During that time, enrolled members of the Osage Indian nation were among the wealthiest people per capita in the world. The rich oil fields beneath their reservation brought millions of dollars into the tribe annually, distributed to tribal members holding "headrights" that could not be bought or sold but only inherited. This vast wealth attracted the attention of unscrupulous whites who found ways to divert it to themselves by marrying Osage women or by having Osage declared legally incompetent so the whites could fleece them through the administration of their estates.
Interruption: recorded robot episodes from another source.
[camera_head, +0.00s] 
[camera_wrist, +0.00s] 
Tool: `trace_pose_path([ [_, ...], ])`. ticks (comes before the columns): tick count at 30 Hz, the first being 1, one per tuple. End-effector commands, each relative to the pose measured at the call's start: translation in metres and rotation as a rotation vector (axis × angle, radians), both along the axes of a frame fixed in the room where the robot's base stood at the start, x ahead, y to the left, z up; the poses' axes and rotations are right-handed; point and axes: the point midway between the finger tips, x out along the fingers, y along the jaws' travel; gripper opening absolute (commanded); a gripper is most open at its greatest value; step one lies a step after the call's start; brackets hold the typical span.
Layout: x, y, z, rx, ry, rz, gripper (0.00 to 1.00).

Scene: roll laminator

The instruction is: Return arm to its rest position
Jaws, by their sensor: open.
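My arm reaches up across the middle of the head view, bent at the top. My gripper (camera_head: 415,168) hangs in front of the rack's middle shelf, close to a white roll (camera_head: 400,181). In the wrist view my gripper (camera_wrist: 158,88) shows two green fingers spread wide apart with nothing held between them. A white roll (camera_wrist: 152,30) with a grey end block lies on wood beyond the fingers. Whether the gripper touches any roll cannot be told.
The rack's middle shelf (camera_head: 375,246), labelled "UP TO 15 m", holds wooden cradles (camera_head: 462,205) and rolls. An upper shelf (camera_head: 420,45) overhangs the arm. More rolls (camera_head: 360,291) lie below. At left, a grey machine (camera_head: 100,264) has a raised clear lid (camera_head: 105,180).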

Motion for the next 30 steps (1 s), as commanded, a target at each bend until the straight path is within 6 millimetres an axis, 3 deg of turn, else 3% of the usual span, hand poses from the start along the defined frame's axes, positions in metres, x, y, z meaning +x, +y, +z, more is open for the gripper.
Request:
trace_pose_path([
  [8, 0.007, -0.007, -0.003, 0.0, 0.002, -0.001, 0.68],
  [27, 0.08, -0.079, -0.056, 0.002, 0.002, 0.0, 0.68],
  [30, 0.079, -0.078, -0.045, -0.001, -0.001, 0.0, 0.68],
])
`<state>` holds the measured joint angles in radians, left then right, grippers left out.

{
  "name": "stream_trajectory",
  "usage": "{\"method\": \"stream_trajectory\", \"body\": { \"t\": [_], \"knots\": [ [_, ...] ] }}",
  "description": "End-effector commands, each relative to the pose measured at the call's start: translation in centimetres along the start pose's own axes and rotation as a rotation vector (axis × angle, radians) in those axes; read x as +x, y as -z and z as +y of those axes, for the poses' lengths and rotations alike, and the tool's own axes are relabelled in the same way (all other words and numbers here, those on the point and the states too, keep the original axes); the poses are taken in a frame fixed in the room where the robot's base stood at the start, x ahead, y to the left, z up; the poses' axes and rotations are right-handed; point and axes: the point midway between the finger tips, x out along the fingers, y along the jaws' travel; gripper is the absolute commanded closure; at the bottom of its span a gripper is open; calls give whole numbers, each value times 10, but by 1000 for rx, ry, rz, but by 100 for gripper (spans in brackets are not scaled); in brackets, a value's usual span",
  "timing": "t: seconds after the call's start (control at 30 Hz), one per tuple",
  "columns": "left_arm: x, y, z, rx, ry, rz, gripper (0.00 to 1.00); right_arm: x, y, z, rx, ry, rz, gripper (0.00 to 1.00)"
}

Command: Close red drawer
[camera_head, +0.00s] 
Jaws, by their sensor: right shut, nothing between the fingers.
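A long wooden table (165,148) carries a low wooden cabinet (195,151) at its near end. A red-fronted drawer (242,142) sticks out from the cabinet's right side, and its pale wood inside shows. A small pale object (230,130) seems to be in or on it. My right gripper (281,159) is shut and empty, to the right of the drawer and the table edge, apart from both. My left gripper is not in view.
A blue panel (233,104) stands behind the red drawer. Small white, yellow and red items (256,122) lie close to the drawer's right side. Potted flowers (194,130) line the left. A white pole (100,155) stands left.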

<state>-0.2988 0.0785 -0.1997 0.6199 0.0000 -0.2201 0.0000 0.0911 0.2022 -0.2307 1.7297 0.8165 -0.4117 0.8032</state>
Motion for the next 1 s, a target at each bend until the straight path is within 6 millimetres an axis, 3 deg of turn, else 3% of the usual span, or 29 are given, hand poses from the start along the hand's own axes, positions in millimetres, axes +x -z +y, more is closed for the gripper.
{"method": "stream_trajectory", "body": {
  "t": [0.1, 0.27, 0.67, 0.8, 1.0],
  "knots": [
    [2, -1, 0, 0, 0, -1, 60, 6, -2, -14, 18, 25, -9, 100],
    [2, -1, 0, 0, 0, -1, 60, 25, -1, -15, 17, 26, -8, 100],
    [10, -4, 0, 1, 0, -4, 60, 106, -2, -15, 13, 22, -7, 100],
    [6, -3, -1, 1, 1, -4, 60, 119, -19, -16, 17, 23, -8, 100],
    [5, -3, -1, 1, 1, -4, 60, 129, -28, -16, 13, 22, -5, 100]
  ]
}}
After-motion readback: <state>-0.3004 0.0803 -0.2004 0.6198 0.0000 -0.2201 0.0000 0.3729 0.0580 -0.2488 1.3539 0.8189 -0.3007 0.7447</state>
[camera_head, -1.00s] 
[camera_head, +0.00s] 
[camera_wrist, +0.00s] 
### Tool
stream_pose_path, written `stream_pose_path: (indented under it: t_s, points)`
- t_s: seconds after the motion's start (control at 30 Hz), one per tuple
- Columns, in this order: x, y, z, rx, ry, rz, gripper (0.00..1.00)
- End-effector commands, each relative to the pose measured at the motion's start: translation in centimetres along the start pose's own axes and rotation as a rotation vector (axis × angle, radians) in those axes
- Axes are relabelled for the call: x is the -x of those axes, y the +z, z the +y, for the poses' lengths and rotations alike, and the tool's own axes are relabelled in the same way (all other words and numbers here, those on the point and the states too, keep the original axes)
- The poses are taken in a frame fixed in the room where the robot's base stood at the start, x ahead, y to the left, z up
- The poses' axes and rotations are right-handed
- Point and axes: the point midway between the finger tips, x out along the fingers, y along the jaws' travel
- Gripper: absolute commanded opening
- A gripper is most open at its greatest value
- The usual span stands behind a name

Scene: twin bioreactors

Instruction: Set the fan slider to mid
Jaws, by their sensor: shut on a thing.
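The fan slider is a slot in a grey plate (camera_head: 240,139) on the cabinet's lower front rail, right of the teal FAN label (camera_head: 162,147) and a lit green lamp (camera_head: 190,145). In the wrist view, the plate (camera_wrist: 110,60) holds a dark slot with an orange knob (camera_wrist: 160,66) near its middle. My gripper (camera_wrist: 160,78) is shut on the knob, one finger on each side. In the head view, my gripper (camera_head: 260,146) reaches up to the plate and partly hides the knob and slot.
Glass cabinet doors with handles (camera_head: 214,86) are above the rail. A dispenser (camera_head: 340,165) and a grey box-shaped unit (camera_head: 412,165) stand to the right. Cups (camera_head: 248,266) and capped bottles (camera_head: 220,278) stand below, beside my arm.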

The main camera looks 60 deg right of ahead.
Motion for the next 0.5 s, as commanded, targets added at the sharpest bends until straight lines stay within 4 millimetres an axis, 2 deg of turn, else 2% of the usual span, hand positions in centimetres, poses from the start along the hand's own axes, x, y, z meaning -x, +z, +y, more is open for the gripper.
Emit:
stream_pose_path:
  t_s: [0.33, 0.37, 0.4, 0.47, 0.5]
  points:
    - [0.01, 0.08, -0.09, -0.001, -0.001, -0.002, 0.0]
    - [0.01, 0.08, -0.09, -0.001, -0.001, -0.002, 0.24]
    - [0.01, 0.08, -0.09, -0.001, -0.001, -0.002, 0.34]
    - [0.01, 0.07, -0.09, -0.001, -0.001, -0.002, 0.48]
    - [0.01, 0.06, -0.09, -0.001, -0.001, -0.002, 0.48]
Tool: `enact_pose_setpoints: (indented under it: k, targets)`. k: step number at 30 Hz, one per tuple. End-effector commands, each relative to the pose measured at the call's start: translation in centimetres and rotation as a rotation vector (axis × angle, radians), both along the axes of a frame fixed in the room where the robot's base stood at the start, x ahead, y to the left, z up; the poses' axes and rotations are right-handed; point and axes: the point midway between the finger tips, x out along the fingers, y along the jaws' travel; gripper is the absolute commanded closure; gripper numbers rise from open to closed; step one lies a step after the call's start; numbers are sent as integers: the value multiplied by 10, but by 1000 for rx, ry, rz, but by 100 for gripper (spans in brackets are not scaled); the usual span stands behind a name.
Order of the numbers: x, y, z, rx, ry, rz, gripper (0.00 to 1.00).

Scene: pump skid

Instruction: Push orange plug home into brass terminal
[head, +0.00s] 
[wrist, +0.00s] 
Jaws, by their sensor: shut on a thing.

For some, however, these deceptive tactics were not enough, and a plague of violent death—by shooting, poison, orchestrated automobile accident, and bombing—began to decimate the Osage in what they came to call the "Reign of Terror." Corrupt and incompetent law enforcement and judicial systems ensured that the perpetrators were never found or punished until the young J. Edgar Hoover saw cracking these cases as a means of burnishing the reputation of the newly professionalized FBI. Bestselling New Yorker staff writer Grann (The Devil and Sherlock Holmes: Tales of Murder, Madness, and Obsession, 2010, etc.) follows Special Agent Tom White and his assistants as they track the killers of one extended Osage family through a closed local culture of greed, bigotry, and lies in pursuit of protection for the survivors and justice for the dead. But he doesn't stop there; relying almost entirely on primary and unpublished sources, the author goes on to expose a web of conspiracy and corruption that extended far wider than even the FBI ever suspected. This page-turner surges forward with the pacing of a true-crime thriller, elevated by Grann's crisp and evocative prose and enhanced by dozens of period photographs.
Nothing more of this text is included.